> Your instructions:
Omit all pictures. Copy the rest of the material exactly.

> Data section:
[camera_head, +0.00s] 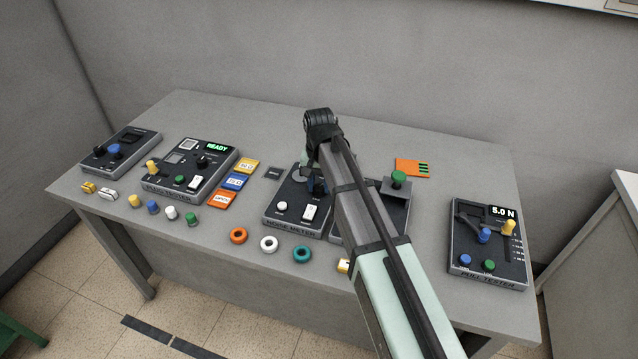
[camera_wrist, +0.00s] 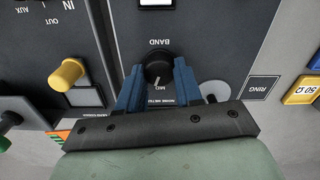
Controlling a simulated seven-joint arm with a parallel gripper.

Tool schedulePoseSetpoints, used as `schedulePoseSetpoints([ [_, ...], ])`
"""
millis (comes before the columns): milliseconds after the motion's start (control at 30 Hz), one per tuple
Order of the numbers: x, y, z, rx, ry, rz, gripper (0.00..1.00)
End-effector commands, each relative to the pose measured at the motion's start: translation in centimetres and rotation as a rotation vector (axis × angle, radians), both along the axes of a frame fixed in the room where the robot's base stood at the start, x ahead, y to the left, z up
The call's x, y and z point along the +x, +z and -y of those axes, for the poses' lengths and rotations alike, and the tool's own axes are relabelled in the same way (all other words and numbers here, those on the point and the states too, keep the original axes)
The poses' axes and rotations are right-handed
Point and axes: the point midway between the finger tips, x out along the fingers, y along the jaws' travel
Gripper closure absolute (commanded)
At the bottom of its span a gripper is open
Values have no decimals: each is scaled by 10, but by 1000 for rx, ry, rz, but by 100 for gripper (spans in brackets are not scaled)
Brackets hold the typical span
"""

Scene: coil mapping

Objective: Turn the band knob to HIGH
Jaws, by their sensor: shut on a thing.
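The black band knob (camera_wrist: 158,66) sits between my gripper's two blue fingers in the wrist view. Its white pointer line faces the lower edge of that picture, toward the MID label. The BAND label shows upside down above it. My gripper (camera_wrist: 155,74) is shut on the knob, one finger on each side. No HIGH label can be made out.
The noise meter has a white button (camera_head: 282,206) and a white switch (camera_head: 311,212). Orange (camera_head: 238,228), white and teal rings lie in front. A panel with a yellow knob (camera_wrist: 66,74) stands beside it. The pull tester (camera_head: 489,270) is at the right.

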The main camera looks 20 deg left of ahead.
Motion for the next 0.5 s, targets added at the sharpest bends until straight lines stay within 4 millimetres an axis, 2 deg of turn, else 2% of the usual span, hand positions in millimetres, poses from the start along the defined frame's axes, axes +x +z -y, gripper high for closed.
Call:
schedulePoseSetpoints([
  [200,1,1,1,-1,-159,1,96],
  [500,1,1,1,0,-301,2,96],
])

> Response to the exercise:
[camera_head, +0.00s] 
[camera_wrist, +0.00s] 
Controlling a simulated seven-joint arm with a parallel gripper.

Tool schedulePoseSetpoints, used as `schedulePoseSetpoints([ [_, ...], ])`
"""
millis (comes before the columns): milliseconds after the motion's start (control at 30 Hz), one per tuple
Order of the numbers: x, y, z, rx, ry, rz, gripper (0.00..1.00)
End-effector commands, each relative to the pose measured at the motion's start: translation in centimetres and rotation as a rotation vector (axis × angle, radians), both along the axes of a frame fixed in the room where the robot's base stood at the start, x ahead, y to the left, z up
The call's x, y and z point along the +x, +z and -y of those axes, for the poses' lengths and rotations alike, and the tool's own axes are relabelled in the same way (all other words and numbers here, those on the point and the states too, keep the original axes)
The poses' axes and rotations are right-handed
Point and axes: the point midway between the finger tips, x out along the fingers, y along the jaws' travel
Gripper closure absolute (commanded)
At the bottom of its span a gripper is open
Values have no decimals: each is scaled by 10, but by 1000 for rx, ry, rz, but by 100 for gripper (spans in brackets are not scaled)
Brackets hold the typical span
"""

Scene: coil mapping

Objective: Turn the band knob to HIGH
Jaws, by their sensor: shut on a thing.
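The black band knob (camera_wrist: 158,66) sits between my gripper's two blue fingers in the wrist view. Its white pointer line faces the lower edge of that picture, toward the MID label. The BAND label shows upside down above it. My gripper (camera_wrist: 155,74) is shut on the knob, one finger on each side. No HIGH label can be made out.
The noise meter has a white button (camera_head: 282,206) and a white switch (camera_head: 311,212). Orange (camera_head: 238,228), white and teal rings lie in front. A panel with a yellow knob (camera_wrist: 66,74) stands beside it. The pull tester (camera_head: 489,270) is at the right.

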The main camera looks 20 deg left of ahead.
Motion for the next 0.5 s, targets added at the sharpest bends until straight lines stay within 4 millimetres an axis, 2 deg of turn, else 2% of the usual span, hand positions in millimetres, poses from the start along the defined frame's axes, axes +x +z -y, gripper high for closed.
Call:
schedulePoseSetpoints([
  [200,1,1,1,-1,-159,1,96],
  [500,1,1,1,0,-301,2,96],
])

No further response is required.